Ben Stien: ID supporter

Stien has a film coming out called Expelled. I saw some ads at the Darwin Awards site and at first assumed this would be an examination of unconventional, though not crackpot, scientific theories. Judging by the trailer it’s a film in support of Intelligent Design, or at least in support of it’s proponents.

That would be Ben Stein. Here is the movie’s website.

Boy, between this and America’s Most Smartest Model, it looks like Stein’s reputation for being intelligent is about to go in the crapper.

Not that his stint in the Nixon administration helped any…

Well, I must say I too am an ID supporter and fully agree with Mister Stein. How is the bank supposed know whether to cash your check if you don’t carry any ID with you?

He’s even more full of shit than I thought he was, and I thought he was a dunderhead before. But then I think think that humanity is “nothing more than mud animated by lightning” so what do I know?

Maybe they could just trust me, seeing as how I’ve been going there for 15 years?!? Do you think George Bailey would have asked me for ID? No! He would have smiled at me, talked about the wife and kids, and given me my money on a handshake!

Are you trying to claim the my ancestors are mud?
or would they be lightning? Uncle monkey is confused.

Ben Stein, ex-Nixon speechwriter, tells the unvarnished truth about the evolution conspiracy! Yes, that sounds like a persuasive testimonial. He just exudes trustworthiness, that one. I suspect that ID proponents might just find themselves regretting his support before too long.

At least he’s sexier than Ann Coulter.

I must say I’m rather disappointed in his movie’s website. Maybe I’ve read too many creationist rants, but I was expecting something a little more creative. I could write more compelling anti-evolutionary propaganda myself, and I don’t even have the benefit of having worked for Nixon.

>He just exudes trustworthiness, that one.
>the benefit of having worked for Nixon.

Hmm. I’m having trouble following. Could you draw a clearer picturer for some of your slower readers?

I can understand why a man who knew H.R. Haldemann, G. Gordon Liddy and some of those other creeps would have doubts about evolution. Perhaps he just thinks Darwin got it backward.

How would George handle a replicant, eh?

The Voight-Kampff test includes a question about Zuzu’s petals.

“You’re in your home, and your daughter has a rose; you know what a rose is, don’t you? A flower, okay? Your daughter has a flower, and some of the petals have fallen off. She asks for your help in pasting them back on, but you’re not helping. Why is that?”

When I first heard about Ben Stein’s involvement with this movie, I thought he was in it for the easy money. After reading his last couple of American Spectator columns, though, I’m forced to the conclusion that he’s not in it for the money; he’s actually wigging out.
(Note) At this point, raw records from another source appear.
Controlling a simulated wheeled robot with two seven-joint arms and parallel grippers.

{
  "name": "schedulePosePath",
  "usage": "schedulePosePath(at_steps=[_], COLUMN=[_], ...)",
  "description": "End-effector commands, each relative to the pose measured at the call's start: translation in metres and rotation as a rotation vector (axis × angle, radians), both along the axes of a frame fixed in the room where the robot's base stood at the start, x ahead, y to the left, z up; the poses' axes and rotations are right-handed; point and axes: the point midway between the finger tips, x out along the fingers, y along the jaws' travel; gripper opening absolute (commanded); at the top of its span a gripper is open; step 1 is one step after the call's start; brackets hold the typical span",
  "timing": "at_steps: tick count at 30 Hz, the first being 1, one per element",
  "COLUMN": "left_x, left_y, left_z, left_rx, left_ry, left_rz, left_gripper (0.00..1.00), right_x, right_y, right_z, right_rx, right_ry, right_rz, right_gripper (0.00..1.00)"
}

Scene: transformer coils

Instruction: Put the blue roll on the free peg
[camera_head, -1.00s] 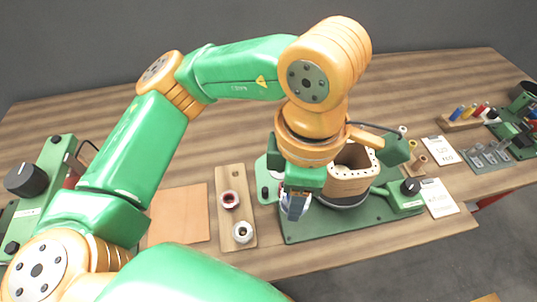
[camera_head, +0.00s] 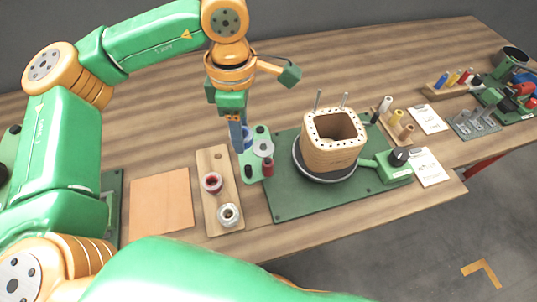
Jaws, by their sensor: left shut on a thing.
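My left gripper (camera_head: 240,147) points down over the table, between the wooden peg board and the green winding base. It is shut on the blue roll (camera_head: 248,138), which is mostly hidden by the fingers. The peg board (camera_head: 221,190) carries a dark red roll (camera_head: 212,183) in the middle and a silver-white roll (camera_head: 228,215) at the near end. The free peg (camera_head: 218,156) shows as a small brown spot at the far end, just left of the gripper. My right gripper is not in view.
A square wooden coil former (camera_head: 331,142) stands on the green base (camera_head: 290,205). A grey spool (camera_head: 263,148) and a dark red spool (camera_head: 268,168) stand close right of the gripper. A flat tan panel (camera_head: 160,203) lies left of the board.

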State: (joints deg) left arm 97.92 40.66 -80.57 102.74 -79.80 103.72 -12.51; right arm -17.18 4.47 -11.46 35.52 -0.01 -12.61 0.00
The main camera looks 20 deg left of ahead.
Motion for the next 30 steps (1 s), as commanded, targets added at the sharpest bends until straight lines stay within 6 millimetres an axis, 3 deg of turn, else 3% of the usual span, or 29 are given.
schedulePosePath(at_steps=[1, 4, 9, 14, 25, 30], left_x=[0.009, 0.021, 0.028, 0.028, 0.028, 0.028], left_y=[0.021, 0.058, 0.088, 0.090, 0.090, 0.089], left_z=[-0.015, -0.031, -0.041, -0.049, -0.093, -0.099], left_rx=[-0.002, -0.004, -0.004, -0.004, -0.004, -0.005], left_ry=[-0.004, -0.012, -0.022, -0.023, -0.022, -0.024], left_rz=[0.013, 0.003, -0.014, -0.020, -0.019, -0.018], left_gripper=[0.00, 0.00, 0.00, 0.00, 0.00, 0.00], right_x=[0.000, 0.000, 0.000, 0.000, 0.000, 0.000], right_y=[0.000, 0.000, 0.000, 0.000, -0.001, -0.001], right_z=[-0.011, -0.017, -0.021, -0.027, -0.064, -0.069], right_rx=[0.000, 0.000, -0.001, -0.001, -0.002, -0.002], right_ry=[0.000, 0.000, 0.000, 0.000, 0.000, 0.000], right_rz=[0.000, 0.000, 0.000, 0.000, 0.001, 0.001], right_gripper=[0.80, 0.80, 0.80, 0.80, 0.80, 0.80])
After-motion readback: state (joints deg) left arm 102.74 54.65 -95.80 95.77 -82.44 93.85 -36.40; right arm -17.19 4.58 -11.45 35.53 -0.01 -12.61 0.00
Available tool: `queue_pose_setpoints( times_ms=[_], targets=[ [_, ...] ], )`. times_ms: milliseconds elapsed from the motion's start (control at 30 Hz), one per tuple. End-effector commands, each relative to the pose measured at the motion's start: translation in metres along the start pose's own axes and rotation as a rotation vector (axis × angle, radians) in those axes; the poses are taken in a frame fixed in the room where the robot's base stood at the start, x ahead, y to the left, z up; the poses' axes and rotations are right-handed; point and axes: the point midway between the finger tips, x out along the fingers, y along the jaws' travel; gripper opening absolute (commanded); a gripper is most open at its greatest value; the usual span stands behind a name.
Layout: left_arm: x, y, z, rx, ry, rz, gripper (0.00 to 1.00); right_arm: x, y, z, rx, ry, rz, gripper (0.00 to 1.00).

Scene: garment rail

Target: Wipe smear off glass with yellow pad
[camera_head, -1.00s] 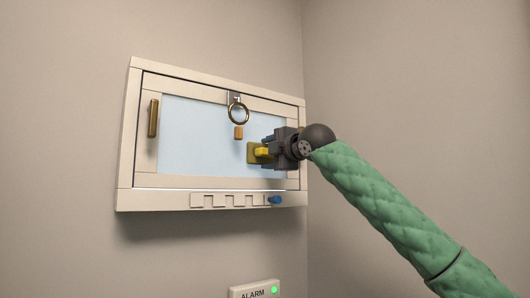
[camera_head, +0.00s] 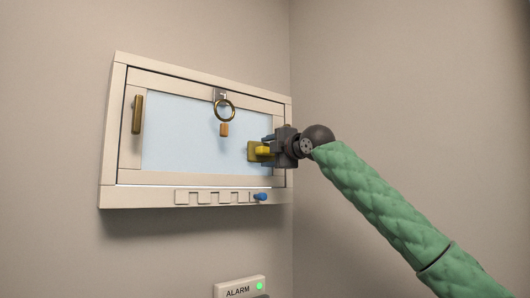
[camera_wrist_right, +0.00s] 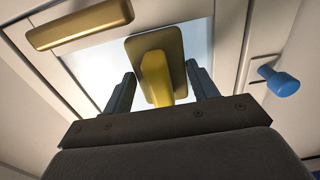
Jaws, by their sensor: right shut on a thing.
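The yellow pad (camera_head: 256,151) has a flat plate and a grip; it is at the right part of the pale blue glass (camera_head: 185,135) of a wall cabinet. My right gripper (camera_head: 268,148) is shut on the pad's grip. The wrist view also shows the pad (camera_wrist_right: 155,68) between the fingers (camera_wrist_right: 160,92), its plate towards the glass; I cannot tell whether it touches. A small orange-brown patch (camera_head: 224,130) shows below the ring, left of the pad; I cannot tell if it is the smear or a hanging tag. My left gripper is out of view.
A blue knob (camera_head: 261,196) sticks out at lower right, beside a notched strip (camera_head: 212,197). An alarm box (camera_head: 240,287) is below. Bare wall lies around.

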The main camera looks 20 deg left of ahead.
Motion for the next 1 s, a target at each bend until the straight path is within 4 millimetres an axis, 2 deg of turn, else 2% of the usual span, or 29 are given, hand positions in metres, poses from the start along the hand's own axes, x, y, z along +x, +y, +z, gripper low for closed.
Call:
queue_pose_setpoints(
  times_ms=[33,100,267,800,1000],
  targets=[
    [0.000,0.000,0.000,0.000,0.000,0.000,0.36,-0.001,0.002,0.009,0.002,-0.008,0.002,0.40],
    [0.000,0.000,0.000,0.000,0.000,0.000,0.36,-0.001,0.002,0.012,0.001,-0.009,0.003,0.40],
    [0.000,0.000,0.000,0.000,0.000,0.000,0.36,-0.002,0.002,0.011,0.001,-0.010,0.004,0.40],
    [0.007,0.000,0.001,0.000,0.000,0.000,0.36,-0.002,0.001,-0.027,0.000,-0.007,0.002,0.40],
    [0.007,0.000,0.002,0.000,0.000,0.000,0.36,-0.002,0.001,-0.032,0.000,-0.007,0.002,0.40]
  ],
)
As much as I love Stein, his columns are starting to weird me out to the point I have trouble finishing them. Like maybe someone spiked his metamucil with benzedrine. Rants about his illnesses, real and imagined (At one point, he was writing about how he really thought he’d been bitten by a spider in spite of no actual proof of this–and he didn’t sound as if he were joking.), rants about the democratic congress, rants about Iraq, and he’s not even really saying anything new. It’s the same column that he apparently puts through the derationalization randomizer every month.

I’ll repeat: I love Stein, and that’s why I’m silently praying for him to get back to Planet Normal as soon as possible. Come back, Ben! We don’t need you old, flakey, and irrelevant, 'cuz one Andy Rooney is enough.

Really, I thought this was a thread about voting rights and eligibility.

This movie is big news in some religious circles. There are people who think Ben Stein is really revealing some vast conspiracy to silence ID “scientists”. One friend of mine, a perfectly nice woman in many ways, thinks it’s going to be a huge hit, and that it will convince the world that nasty Evolutionists are going about putting tape over the mouths of researchers who have found the Ark, dinosaur footprints alongside human remains, proved that the Grand Canyon was created during The Flood . . . etc.

Once I thought he was sorta funny. Now I think he’s sorta nutz. It’s hard to imagine that he’s serious, but if he’s not, why’s he doing it? I thought maybe it was a sarcastic sendup. But it appears not. :frowning:

If this thing takes off it could be the start of a cottage industry for BS.

Next, he could expose university astronomy departments that don’t teach astrology then he could blow the lid off chemistry departments that ignore alchemy. And what about those geography snobs that ridicule Atlantis? And the paleontologists that blithely ignore the swarms of plesiosaurs that patrol Loch Ness?

Where did he get the idea about the “mud and lightning”? I’ve never even heard of such a suggestion before.

That’s a rather casual description of one idea for the origin of life – a “primordial soup” chemically chaged, maybe by an electrical discharge, that created the first primitive life forms.

I’m trying to think of any man that this doesn’t apply to.